Flags are appended to the rule name, separated by colons. They control AST generation, whitespace handling, and
error propagation.

- `alias`: Transparent Node. The rule validates input but does not create its own node in the AST. Children
  nodes (if any) are attached to the parent of this rule.
- `ws`: Global Whitespace. Marks this rule as the designated whitespace handler. The parser will attempt to
  match (and discard) this rule between tokens throughout the entire syntax.
- `nows`: No Whitespace. Disables automatic whitespace skipping inside this rule. Useful for defining tokens
  like string literals where spaces are significant.
- `root`: Entry Point. Explicitly marks the rule as the starting point of the syntax.
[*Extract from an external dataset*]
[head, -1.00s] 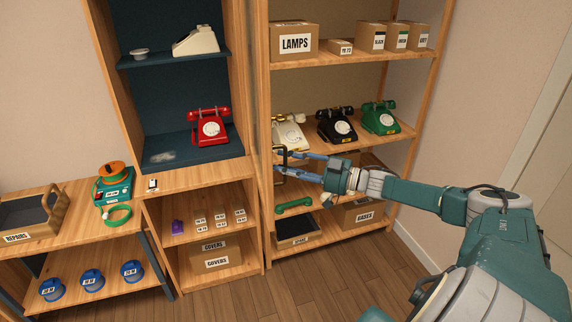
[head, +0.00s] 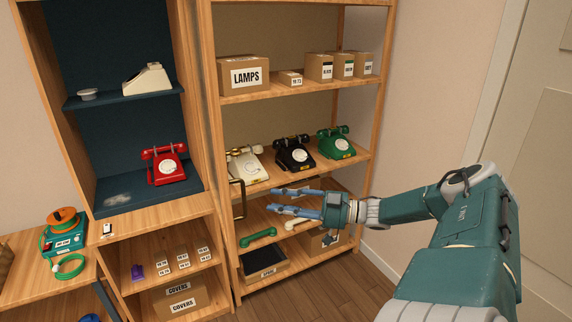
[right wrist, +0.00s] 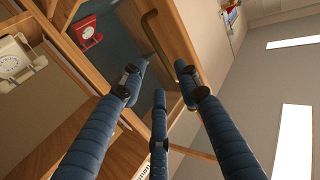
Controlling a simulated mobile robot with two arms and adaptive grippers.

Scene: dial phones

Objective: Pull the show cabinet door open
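The show cabinet (head: 62,130) stands at the left of the head view, with dark blue shelves and a red dial phone (head: 164,165) inside. Its front is uncovered. Its door appears swung out at the cabinet's right side, nearly edge-on, its outline hard to make out. The brass door handle (head: 237,199) shows there, and in the right wrist view the handle (right wrist: 165,42) lies beyond my fingertips. My right gripper (head: 272,203) is open and empty, just right of the handle and apart from it. Its spread fingers fill the right wrist view (right wrist: 158,82). My left gripper is not in view.
A wooden shelf rack (head: 300,184) with boxes and cream, black and green phones stands behind my right gripper. A counter (head: 25,275) with a teal device (head: 64,236) is at lower left. Wooden floor (head: 330,290) is clear in front of the rack.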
If omitted, the last
  defined rule is implied to be the root.
- `kw`: Keyword. Marks the content as a reserved keyword.
- `nokw`: No Keyword. Prevents the rule from matching text that matches a defined kw rule. Essential for
  distinguishing identifiers from keywords (e.g., ensuring var is not parsed as a variable name).
- `failpass`: Pass Failure. If this rule fails to parse, the error is reported as a failure of the parent rule,
  not this specific rule.

## Expressions

Expressions define the structure of the text to be parsed. They are composed of terminals, sequences, choices,
and quantifiers.

## Terminals

Terminals match specific characters or strings in the input.
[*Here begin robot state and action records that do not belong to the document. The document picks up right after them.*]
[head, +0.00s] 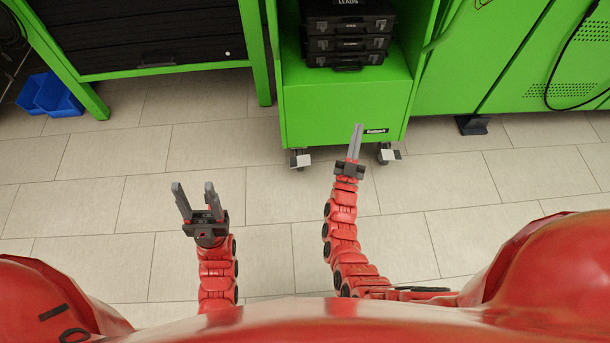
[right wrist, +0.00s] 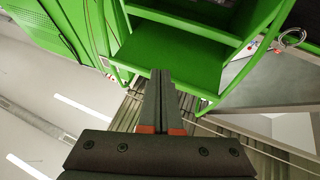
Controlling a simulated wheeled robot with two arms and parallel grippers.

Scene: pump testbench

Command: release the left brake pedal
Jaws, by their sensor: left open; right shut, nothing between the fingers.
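The left brake pedal (head: 301,160) is a small pale plate on the left caster under the green cart, low at its front edge. A second pale pedal (head: 390,155) sits on the right caster. My left gripper (head: 195,187) is open and empty over the floor, left of and nearer than the left pedal. My right gripper (head: 358,127) is shut and empty, its fingers pointing at the cart front between the two casters. In the right wrist view its shut fingers (right wrist: 161,90) point towards green panels. Neither pedal can be made out there.
The green cart (head: 330,110) carries stacked black cases (head: 348,35). A green workbench (head: 258,60) stands to the left, with blue bins (head: 48,95) on the floor beside it. A green cabinet (head: 540,65) stands right. Tiled floor (head: 110,210) is clear in front.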

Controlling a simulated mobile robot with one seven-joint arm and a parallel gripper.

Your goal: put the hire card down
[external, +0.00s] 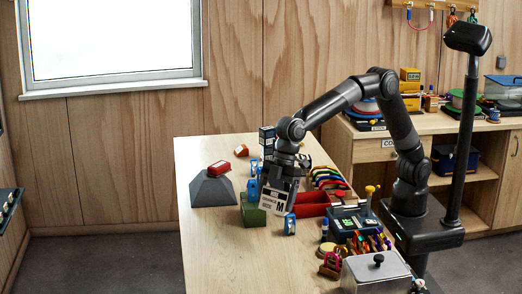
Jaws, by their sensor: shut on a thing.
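The hire card (275,204) is a white card with dark print, seen in the external view below my gripper (281,184). My gripper points down over the middle of the table and is shut on the card's upper part. The card hangs tilted, its printed face toward the camera. It partly covers a green box (251,212). Whether its lower edge touches anything below cannot be told. The fingertips are small and partly hidden.
The wooden table (213,262) is clear at its front left. A grey wedge block (212,191) with a red item (219,167) stands left. Blue-and-white cans (289,225) stand close to the card. A red tray (312,204) and a dark device (352,222) lie right.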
- `"abc"` (string): Matches an exact sequence of characters.
- `.` (any char): Matches any single character (wildcard).
- `[123]`, `[a-z]`, `[123a-z]` (class): Matches a single character from a set or range.
- `[^123]`, `[^a-z]`, `[^123a-z]` (not class) Matches any single character not in the set.

## Quantifiers

Quantifiers determine how many times an item must match. They are placed immediately after the item they modify.
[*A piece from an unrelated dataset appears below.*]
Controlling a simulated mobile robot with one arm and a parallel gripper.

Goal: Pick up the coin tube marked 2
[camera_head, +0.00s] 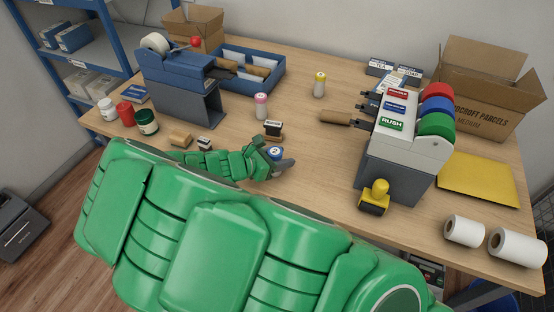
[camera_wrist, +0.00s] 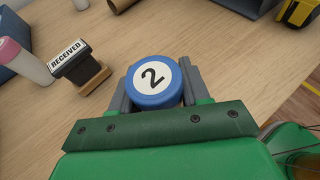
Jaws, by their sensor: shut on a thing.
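The coin tube marked 2 has a blue cap with a white disc and a black 2 on it. In the wrist view the tube (camera_wrist: 153,80) stands between the two grey fingers of my gripper (camera_wrist: 153,88), which are shut on it. In the head view the tube (camera_head: 275,152) shows only as a small blue and white top at the end of my green arm, with my gripper (camera_head: 277,162) around it. The tube's lower part is hidden, so I cannot tell whether it touches the counter.
A RECEIVED stamp (camera_wrist: 77,68) stands just left of my gripper, with a pink-capped tube (camera_head: 261,106) beyond it. A yellow-capped tube (camera_head: 319,84) stands further back. Bare counter lies between.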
- `?`: Optional (Zero or one).
- `*`: Zero or more.
- `+`: One or more.
- `{n}`: Exact count. Matches exactly n times.
- `{n,}`: At least. Matches n or more times.
- `{,m}`: At most. Matches between 0 and m times.
- `{n,m}`: Range. Matches between n and m times.

## Composites

Complex patterns are built by combining terminals and other rules.

### 1. Sequences

Items written consecutively are matched in order.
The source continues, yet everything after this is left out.